To, że większość Polaków z tego terenu ocalało było zasługą dowodzącego samoobroną porucznika Władysława Kochańskiego „Bomby”, który utrzymał wielokrotnie atakowaną Hutę Stepańską przegrupowując oddziały. Ranny w rękę walczył na pierwszej linii dając przykład determinacji i odwagi. Jego zasługą była także sprawnie przeprowadzona ewakuacja pod ogniem nieprzyjaciela. Postawa oficera AK kontrastuje z zachowaniem dowódcy podporządkowanej sowietom partyzantki Józefa Sobiesiaka „Maksa”, który wycofał się z Huty Stepańskiej 12 lipca. Życiorys obydwu mógłby być kanwą sensacyjnej opowieści.

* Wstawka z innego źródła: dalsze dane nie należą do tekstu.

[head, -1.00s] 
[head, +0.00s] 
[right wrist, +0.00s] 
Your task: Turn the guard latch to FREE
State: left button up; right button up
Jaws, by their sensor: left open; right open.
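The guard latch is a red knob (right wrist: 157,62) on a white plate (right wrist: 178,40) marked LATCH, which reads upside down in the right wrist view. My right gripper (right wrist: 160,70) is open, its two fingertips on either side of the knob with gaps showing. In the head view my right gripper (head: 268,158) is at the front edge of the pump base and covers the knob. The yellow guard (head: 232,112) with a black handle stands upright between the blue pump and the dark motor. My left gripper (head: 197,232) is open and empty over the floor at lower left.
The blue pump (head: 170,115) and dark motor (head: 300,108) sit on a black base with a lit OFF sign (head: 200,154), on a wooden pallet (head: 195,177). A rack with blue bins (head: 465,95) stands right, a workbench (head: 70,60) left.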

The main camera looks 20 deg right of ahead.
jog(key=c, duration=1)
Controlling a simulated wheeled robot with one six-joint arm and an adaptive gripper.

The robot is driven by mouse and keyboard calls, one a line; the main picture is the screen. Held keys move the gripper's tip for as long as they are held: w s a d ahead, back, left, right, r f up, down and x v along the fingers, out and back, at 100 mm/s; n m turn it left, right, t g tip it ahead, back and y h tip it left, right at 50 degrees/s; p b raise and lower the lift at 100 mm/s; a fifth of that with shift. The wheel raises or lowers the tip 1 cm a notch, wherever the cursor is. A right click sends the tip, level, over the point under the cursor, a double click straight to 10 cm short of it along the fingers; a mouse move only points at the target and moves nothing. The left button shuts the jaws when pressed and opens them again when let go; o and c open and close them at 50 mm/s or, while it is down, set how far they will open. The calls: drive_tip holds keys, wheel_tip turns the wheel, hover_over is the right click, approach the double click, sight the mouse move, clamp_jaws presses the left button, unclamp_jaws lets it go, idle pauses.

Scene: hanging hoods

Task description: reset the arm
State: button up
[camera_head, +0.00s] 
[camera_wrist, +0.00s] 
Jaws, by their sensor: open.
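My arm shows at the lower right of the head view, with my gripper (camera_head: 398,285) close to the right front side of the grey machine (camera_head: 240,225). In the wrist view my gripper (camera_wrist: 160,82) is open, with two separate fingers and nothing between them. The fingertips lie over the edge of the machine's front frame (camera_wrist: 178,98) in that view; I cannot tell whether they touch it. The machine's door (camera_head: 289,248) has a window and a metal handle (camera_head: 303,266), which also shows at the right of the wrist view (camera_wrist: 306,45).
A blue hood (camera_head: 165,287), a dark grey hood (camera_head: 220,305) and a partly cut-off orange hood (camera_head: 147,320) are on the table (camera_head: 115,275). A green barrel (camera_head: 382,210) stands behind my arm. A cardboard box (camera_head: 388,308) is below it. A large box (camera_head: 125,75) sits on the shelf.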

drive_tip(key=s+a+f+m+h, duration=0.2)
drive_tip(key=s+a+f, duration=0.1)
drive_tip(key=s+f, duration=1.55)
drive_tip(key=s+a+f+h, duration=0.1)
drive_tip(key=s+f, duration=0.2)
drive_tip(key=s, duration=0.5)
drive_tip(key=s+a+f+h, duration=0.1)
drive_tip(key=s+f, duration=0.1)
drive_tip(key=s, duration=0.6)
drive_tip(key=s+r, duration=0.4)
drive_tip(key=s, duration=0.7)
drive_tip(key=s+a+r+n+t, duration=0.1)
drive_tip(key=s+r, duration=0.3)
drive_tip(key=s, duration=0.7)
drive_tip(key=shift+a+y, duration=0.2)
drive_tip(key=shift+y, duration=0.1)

Kochański urodzony w 1918 roku w Stanisławowie walczył w kampanii wrześniowej a następnie przedostał się na Węgry gdzie został internowany. Po ucieczce walczył we Francji a następnie został ewakuowany do Wielkiej Brytanii gdzie znalazł się w Samodzielnej Brygadzie Spadochronowej. Wszechstronnie przeszkolony jako cichociemny został we wrześniu 1942 roku zrzucony do Polski gdzie w ramach akcji Wachlarz miał organizować dywersję na tyłach wojsk n w rejonie Kowel-Sarny. Gdy Niemcy rozbili akowską siatkę „Bomba” znalazł się w Hucie Stepańskiej gdzie zorganizował samoobronę.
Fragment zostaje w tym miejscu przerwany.